Evidemment, tout de suite, deux réactions se sont faites savoir. La première, la plus forte, est que le Kremlin se prépare à se débarrasser du Donbass, qu'il le négocie car cela lui coûte trop cher financièrement avec la crise sans plus value politique et, sur le plan médiatique, son engagement en Syrie permet de faire diversion dans l'opinion publique.
La seconde est que les Etats Unis et la Russie se réunissent pour faire pression sur l'Ukraine afin qu'elle exécute enfin les accords de Minsk, puisque déjà depuis quelques temps les Etats Unis insisteraient en ce sens auprès du président ukrainien. Cela concernerait essentiellement, dans un premier temps, l'arrêt total des tirs et l'adoption de la réforme contitutionnelle, avec le statut spécial permanent pour le Donbass.
Il est intéressant, comme le relève l'analyste politique Sokolov, que les interprétations sur la politique du Kremlin tombent toujours dans deux écueils.
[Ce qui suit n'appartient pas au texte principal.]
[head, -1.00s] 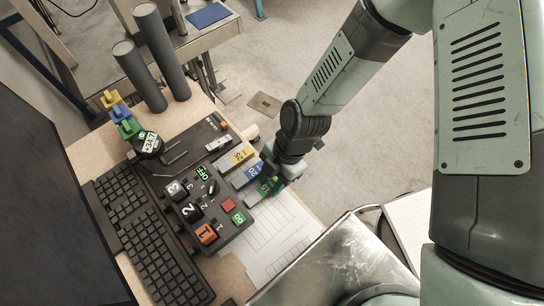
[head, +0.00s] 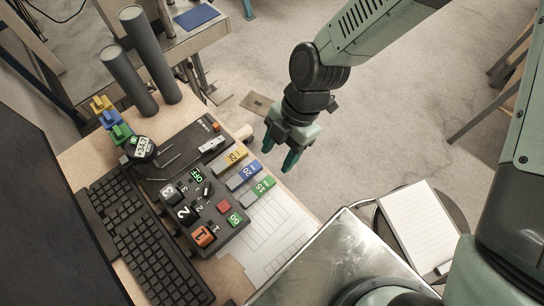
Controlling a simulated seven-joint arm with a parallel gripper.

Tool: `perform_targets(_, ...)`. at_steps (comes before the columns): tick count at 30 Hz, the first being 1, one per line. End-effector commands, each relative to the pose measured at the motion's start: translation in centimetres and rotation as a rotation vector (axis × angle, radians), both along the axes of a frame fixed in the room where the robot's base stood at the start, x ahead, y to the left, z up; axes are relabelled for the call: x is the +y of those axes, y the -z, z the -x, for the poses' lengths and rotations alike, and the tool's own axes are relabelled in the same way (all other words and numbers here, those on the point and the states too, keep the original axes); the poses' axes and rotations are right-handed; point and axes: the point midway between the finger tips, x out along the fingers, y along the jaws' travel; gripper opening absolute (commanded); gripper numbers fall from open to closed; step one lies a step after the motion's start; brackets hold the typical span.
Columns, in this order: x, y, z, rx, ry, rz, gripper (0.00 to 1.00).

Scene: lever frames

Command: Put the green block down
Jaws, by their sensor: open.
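The green block (head: 262,186), marked 15, lies on the desk at the right end of a short row, beside the blue block (head: 247,170) and the yellow block (head: 233,156). My gripper (head: 279,157) is open and empty. In the picture it is above and to the right of the green block, apart from it. Its two dark green fingers point down, with a gap between them.
A black control panel (head: 218,226) with numbered buttons sits left of the blocks, with a keyboard (head: 143,232) beyond it. Printed paper (head: 262,240) lies in front. Two grey cylinders (head: 128,78) stand at the back. A metal table (head: 335,262) is at lower right.

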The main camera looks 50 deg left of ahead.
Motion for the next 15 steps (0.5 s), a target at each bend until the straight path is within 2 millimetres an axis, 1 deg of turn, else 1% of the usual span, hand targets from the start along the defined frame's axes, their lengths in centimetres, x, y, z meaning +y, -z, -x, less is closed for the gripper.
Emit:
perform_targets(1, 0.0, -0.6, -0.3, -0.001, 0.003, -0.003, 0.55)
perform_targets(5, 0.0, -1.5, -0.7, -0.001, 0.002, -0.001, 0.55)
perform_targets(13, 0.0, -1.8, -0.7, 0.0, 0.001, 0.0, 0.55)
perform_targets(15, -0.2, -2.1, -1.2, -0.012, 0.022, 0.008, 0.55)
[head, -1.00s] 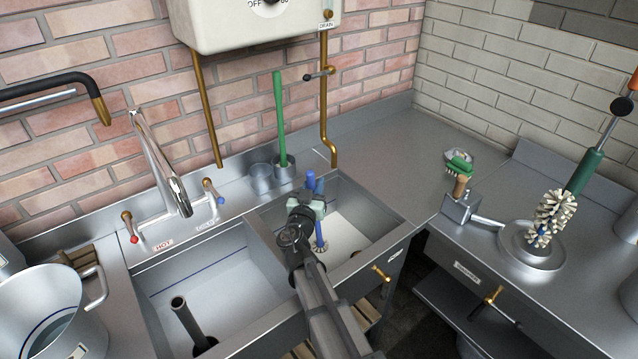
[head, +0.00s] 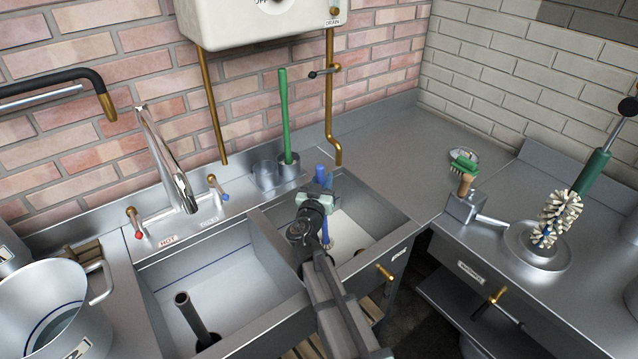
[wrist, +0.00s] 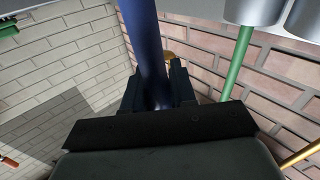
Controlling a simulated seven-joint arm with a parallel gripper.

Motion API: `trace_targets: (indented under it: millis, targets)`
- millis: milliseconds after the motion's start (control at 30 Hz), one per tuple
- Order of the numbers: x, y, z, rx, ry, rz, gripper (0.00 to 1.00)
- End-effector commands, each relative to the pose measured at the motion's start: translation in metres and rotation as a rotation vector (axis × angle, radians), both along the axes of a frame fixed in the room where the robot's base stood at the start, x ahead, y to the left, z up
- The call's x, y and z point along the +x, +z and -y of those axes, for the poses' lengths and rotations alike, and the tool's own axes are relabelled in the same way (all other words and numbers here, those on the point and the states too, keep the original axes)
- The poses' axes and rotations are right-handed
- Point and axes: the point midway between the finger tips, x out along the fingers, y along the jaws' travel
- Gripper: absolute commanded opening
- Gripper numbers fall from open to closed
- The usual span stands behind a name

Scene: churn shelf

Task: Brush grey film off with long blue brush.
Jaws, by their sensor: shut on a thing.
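My gripper (head: 318,203) is shut on the long blue brush (head: 326,233) over the right sink basin (head: 372,228). The handle stands roughly upright, its top above my gripper and its lower shaft reaching down into the basin. My arm hides part of the brush, and I cannot tell whether its head touches the basin floor. In the wrist view the blue shaft (wrist: 143,45) sits between the dark jaws (wrist: 158,92). I cannot make out the grey film clearly in either view.
A green-handled brush (head: 285,110) stands in a metal cup behind the basin. The tap (head: 166,160) and a dark standpipe (head: 190,315) are at the left basin. A brass drain pipe (head: 330,105) hangs behind.

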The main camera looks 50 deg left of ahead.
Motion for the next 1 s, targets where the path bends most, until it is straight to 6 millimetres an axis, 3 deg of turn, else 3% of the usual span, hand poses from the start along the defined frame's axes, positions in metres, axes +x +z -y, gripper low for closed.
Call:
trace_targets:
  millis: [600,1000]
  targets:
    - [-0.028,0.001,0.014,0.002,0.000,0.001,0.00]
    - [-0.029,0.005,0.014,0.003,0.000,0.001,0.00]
Qu'il s'agisse de l'arrestation, alors, de Khodorkovsky et immédiatement une partie attendait la fin du règne des oligarques, qui se portent toujours à merveille merci pour eux, une autre partie annonçait que le régime allait remettre en cause la propriété privée, qui n'a évidemment pas été touchée. De même avec la Crimée, certains se sont pris à rêver à la restauration des frontières vers Novorossia et la récupération des territoires ukrainiens, d'autres criaient à l'invasion nazie de 1938. Dans tous les cas, la vérité s'est trouvée ailleurs, dans la défense des intérêts russes. Le pouvoir se refuse à intervenir, tant qu'une frontière n'est pas franchie. Khodorkovsky l'a franchie en soustrayant son business à la juridiction nationale russe, l'Ukraine aussi en lançant un gouvernement révolutionnaire anti-russe remettant en cause la présence russe en Crimée et la base militaire de Sébastopole. Des intérêts vitaux ont été touchés, la réponse fut immédiate, forte et sans appel. Et la Russie n'a pas modifié sa politique à l'égard des autres pays européens de l'Est. Aucune invasion n'est prévue, ni en préparation, sauf dans l'imaginaire politique de certains dirigeants qui en ont besoin pour justifier leurs choix politiques nationaux, mais là c'est une autre question qui ne dépend pas de la Russie.
Maintenant, que signifie cette réunion Surkov-Nulland? Une chose est sûre, la Russie n'a pas et n'a jamais eu l'intention d'intégrer le Donbass, qui pour elle doit faire partie d'une fédération ukrainienne. Son intérêt ici est évident: il faut aider les habitants, car humainement on ne peut les laisser se faire massacrer ni mourir de faim et de froid, ce qui n'implique pas d'intégrer tous les peuples qui veulent faire secession. Sur le plan politique, la Russie a besoin que le Donbass reste en Ukraine, pour être une zone tampon pro-russe à sa frontière et pour que le Gouvernement ukrainien ne puisse développer une politique totalement anti-russe qui serait dangereuse pour sa sécurité nationale. Sans le Donbass, Kiev a les mains libres pour radicaliser, si cela est encore possible, sa politique russophobe et son nationalisme des années 30.
Pour autant, la Russie ne peut le négocier à la légère et les sous-entendus du journal d'affaires russo-américain Vedomosti est significatif. Certes, la rencontre a été considérée comme efficace et d'une manière générale Washington a remarqué que la Russie fait des efforts sérieux afin de trouver une sortie de crise en Ukraine. Il pourrait en découler une levée des sanctions dans l'année 2016.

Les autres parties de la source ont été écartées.